• WRITTEN EXERCISE:
Locate every line in the records below that holds the word "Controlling" and return each one.

• SOURCE RECORDS:
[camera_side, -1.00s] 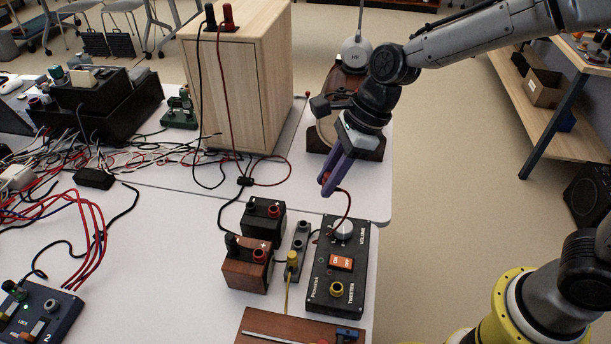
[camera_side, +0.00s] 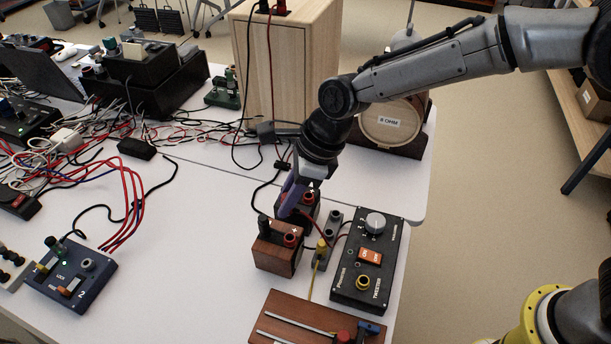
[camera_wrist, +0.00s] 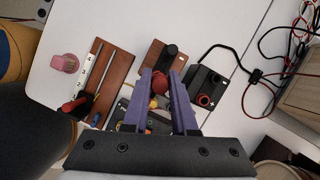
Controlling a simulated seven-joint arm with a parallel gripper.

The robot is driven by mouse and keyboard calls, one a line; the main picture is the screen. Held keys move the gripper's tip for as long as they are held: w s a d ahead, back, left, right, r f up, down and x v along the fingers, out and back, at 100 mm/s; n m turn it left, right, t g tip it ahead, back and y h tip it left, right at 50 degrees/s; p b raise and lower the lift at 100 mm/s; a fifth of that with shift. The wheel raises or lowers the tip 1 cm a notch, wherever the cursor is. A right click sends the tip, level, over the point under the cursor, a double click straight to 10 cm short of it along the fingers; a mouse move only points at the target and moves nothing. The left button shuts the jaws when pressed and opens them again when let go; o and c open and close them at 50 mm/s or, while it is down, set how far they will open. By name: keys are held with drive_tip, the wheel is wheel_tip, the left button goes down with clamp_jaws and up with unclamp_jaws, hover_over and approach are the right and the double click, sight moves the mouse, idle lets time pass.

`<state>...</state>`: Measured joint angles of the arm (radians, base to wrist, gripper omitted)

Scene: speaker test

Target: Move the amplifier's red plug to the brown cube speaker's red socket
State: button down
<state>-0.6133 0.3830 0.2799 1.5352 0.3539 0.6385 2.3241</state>
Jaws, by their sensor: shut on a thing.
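My gripper (camera_side: 285,212), with purple fingers, is shut on the red plug (camera_wrist: 160,85), which shows between the fingertips in the wrist view. The side view does not show the plug clearly. The fingertips are just above and behind the brown cube speaker (camera_side: 275,258). Its top carries a black post and a red socket (camera_side: 290,240). I cannot tell whether the plug touches the socket. The brown cube also shows in the wrist view (camera_wrist: 155,60), just beyond the fingertips. The amplifier (camera_side: 348,285) is the black box with a silver knob and orange switch, right of the cube.
A black cube speaker (camera_side: 309,221) stands close behind the brown one. A grey socket strip (camera_side: 321,260) with a yellow plug (camera_side: 322,244) lies between the cubes and amplifier. A brown slider box (camera_side: 285,318) is in front. Open table lies left of the cubes.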

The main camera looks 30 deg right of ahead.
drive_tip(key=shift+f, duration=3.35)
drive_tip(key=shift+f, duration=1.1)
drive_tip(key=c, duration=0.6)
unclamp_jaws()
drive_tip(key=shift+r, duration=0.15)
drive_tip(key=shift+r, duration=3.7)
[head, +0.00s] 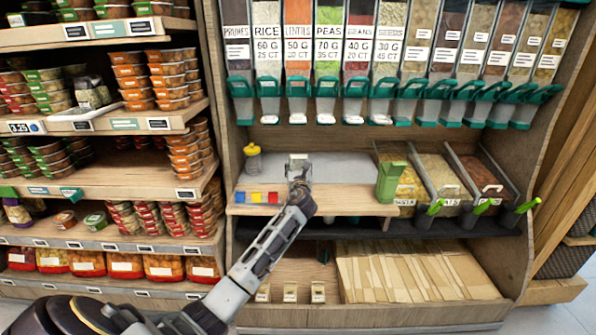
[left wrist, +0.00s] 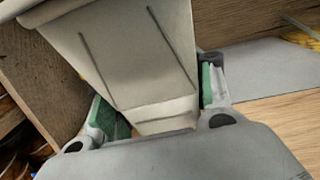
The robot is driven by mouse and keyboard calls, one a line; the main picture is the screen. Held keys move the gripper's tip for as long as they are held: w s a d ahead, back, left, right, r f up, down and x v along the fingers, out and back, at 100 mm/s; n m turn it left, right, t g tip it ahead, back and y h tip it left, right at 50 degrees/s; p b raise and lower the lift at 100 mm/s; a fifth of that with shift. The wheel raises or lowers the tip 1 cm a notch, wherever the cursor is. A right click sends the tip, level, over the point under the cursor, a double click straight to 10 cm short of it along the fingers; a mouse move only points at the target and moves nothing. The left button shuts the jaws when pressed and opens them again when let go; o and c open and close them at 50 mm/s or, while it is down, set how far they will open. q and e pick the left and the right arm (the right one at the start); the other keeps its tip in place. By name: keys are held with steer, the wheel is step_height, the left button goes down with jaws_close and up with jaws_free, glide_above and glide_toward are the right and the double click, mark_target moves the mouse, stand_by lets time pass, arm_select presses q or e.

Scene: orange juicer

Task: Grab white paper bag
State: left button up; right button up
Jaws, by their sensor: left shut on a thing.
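My left gripper (head: 298,174) is over the wooden counter below the bulk dispensers. The left wrist view shows the gripper (left wrist: 160,101) with its green-padded fingers on either side of a pale grey-white bag (left wrist: 130,48). It is shut on this bag, which has two dark lines down its face. In the head view only a small pale top part of the bag (head: 298,157) shows past the gripper; the arm hides the rest. I cannot tell whether the bag touches the counter. My right gripper is not in view.
The counter (head: 350,205) holds a yellow-topped jar (head: 252,158), coloured blocks (head: 257,197) and a green holder (head: 389,182). Dispensers (head: 327,60) hang above. Open bins (head: 440,180) stand right. Brown paper bags (head: 415,275) fill the lower shelf. Packed food shelves (head: 110,180) stand left.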

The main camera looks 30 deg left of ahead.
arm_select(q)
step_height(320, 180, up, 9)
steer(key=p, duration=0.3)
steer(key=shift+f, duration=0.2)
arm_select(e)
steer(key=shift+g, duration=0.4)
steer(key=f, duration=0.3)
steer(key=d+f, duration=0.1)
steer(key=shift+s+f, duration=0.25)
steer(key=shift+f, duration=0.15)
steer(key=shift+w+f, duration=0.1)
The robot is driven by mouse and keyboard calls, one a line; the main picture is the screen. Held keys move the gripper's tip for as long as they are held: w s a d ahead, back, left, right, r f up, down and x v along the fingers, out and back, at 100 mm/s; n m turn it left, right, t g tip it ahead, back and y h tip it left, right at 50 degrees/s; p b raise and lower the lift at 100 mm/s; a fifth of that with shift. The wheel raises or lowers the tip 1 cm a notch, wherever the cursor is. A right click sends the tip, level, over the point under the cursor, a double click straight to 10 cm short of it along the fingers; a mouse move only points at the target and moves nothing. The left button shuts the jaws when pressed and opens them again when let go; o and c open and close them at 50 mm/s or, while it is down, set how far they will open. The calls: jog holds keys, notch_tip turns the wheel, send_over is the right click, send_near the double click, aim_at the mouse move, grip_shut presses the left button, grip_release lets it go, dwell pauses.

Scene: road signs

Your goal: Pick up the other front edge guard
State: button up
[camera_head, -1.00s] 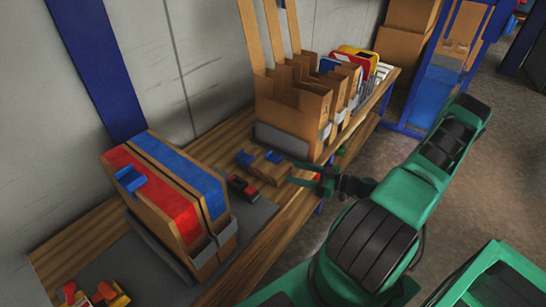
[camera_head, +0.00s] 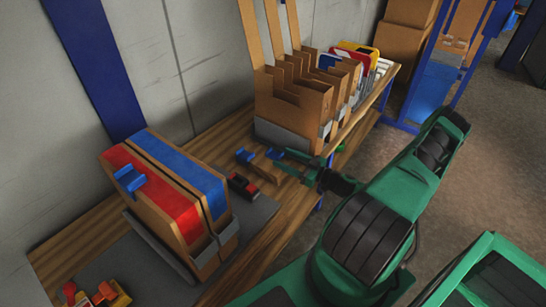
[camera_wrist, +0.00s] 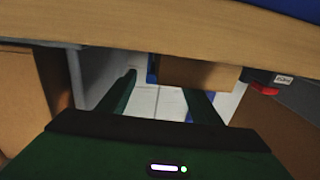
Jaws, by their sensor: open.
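Two small blue edge guards lie on the wooden bench in the head view, a left one (camera_head: 245,156) and a right one (camera_head: 274,154), close to a tan cardboard piece (camera_head: 262,171). Another blue guard (camera_head: 129,179) sits on top of the red-striped carton (camera_head: 165,195). My gripper (camera_head: 287,162) is just right of the right guard, fingers pointing left; whether they touch it I cannot tell. In the wrist view my gripper (camera_wrist: 166,95) is open, with a tan block (camera_wrist: 190,72) and a little blue beyond the fingers.
A blue-striped carton (camera_head: 190,170) stands against the red-striped one. A cardboard rack (camera_head: 292,105) with signs stands just behind my gripper. A black and red item (camera_head: 242,187) lies on the bench (camera_head: 285,200). A tan board (camera_wrist: 150,30) crosses the top of the wrist view.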

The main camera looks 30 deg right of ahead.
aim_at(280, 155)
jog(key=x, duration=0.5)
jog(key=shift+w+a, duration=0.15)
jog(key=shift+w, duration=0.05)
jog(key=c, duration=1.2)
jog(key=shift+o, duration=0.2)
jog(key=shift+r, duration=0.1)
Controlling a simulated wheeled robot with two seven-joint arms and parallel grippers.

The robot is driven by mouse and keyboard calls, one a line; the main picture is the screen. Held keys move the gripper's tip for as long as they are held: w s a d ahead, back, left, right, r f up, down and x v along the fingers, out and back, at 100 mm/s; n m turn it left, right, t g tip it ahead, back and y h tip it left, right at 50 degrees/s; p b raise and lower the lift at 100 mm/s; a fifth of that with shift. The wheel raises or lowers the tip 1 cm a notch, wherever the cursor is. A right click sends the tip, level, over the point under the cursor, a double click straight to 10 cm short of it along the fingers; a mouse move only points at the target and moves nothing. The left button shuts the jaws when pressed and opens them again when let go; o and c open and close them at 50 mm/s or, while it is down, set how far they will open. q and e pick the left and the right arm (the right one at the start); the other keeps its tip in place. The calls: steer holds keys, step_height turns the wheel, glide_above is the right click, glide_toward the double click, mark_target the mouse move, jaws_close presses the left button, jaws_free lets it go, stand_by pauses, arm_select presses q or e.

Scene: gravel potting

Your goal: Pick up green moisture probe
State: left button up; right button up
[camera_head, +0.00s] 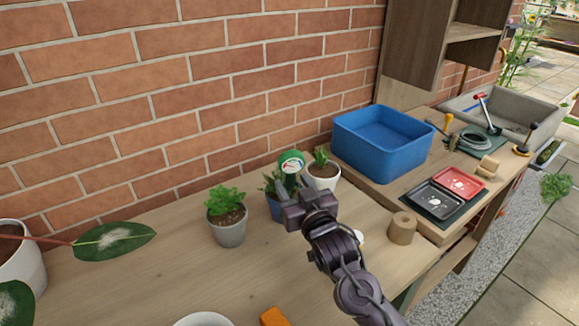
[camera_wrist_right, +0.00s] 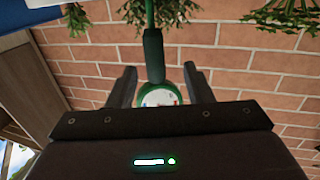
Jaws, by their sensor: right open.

• ANSWER IN FULL:
Controlling a simulated seven-joint arm with a parallel gripper.
Controlling a simulated wheeled robot with two seven-joint arms and parallel grippers.

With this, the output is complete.